Large-scale modelling and comparative water resource research have shown the great value of large datasets in hydrology11. Numerous studies have applied these large datasets for several purposes such as model evaluation, global parameter estimations, impact studies, statistical and comparative analyses. For instance, large-scale hydrological models such as WaterGAP12 used discharge data from the Global Runoff Data Centre (https://www.bafg.de/GRDC) for parameter estimation. Likewise, streamflow data from the Model Parameter Estimation Experiment (MOPEX)13 and the Global Runoff Data Centre (GDRC) were combined to derive global base flow indexes and recession constants14. Streamflow observations of near-natural catchments obtained from UNESCO’s European Water Archive (EWA) were used to investigate the streamflow trends across Europe and differentiated the impacts from climatic variability and anthropogenic drivers15. The same dataset was also applied to assess the sensitivity of streamflow to storage changes in Europe16.

Even though the existing large hydrological databases (e.g. MOPEX, GRDC) have brought great advances to the understanding of hydrological processes and their simulation, these databases do not explicitly consider karst areas as karst spring discharges are under-represented. Access to data has been identified as a major impediment in quantifying karstification, modelling flow dynamics and transport processes of karst groundwater2,17. Studies involving large-scale parameter estimation or comparative studies in karst hydrology are still fairly rare and unrealistic representations of hydrological processes in karst regions can still be found in many large-scale hydrological models17,18. The need to advance research in karst hydrology especially on larger spatial scales, combined with the importance and peculiarities of karst aquifers, therefore requires a consolidated, global database for karst systems. Recent advances in providing large-scale information on karst aquifers include the development of World Karst Aquifer Map (WOKAM)4,19, which is the first to accurately map karst regions worldwide, or the SNO KARST database20 that provides long-term observations of hydro meteorological and geochemical variables of several karst observatories across France, including karst spring discharge. The SNO KARST also offers a new tools for characterizing and modelling flow in karst aquifers21 or assess their vulnerability22.
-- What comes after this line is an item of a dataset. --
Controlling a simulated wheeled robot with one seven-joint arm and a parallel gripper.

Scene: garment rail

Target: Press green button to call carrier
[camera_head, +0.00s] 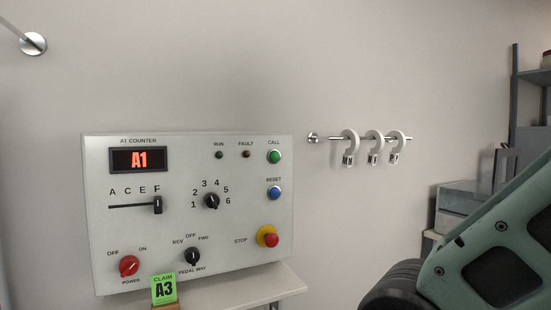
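The green button (274,157) sits at the upper right of a light grey control panel (150,228) on the wall, under the word CALL. The slider knob (158,205) stands under F. The numbered dial (211,201) sits mid-panel; its exact setting is hard to tell. My gripper is not in view; only part of my arm shows at the lower right, apart from the panel.
A blue RESET button (274,193) lies below the green one, then a red STOP button (270,240) on yellow. A red power knob (129,266) and black pedal knob (192,257) sit lower left. Tagged hooks (373,140) hang on a rail at right. A shelf (240,291) juts out below.
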With the WoKaS database, we provide the first known effort to create a global database of karst spring discharge observations. It is the result of an intense and global effort to make a large number of karst spring hydrographs accessible for karst researchers and the wider hydrological communities. Data from individual researchers and research networks like the Karst Commission of the International Association of Hydrogeologists (IAH) was combined with karst spring hydrographs from national databases and digitized spring discharge data from scientific publications. Access to WoKaS database will motivate large scale and comparative karst hydrology studies, help to improve representation of karstic processes in large-scale models, improve management of karst groundwater, and will promote international and interdisciplinary collaborations. We encourage future users of the datasets to contact researcher or agency that provided the datasets to start a fruitful research collaboration.

Methods

The development of the WoKaS database followed three steps: (i) identification of karst spring locations across the globe; (ii) sourcing for discharge observations of the identified springs; and (iii) evaluation of collected datasets, which included technical validation and quality assessment. The workflow of these steps is illustrated in Fig. 1.

Fig. 1
figure 1

Workflow of the karst spring discharge observation database development.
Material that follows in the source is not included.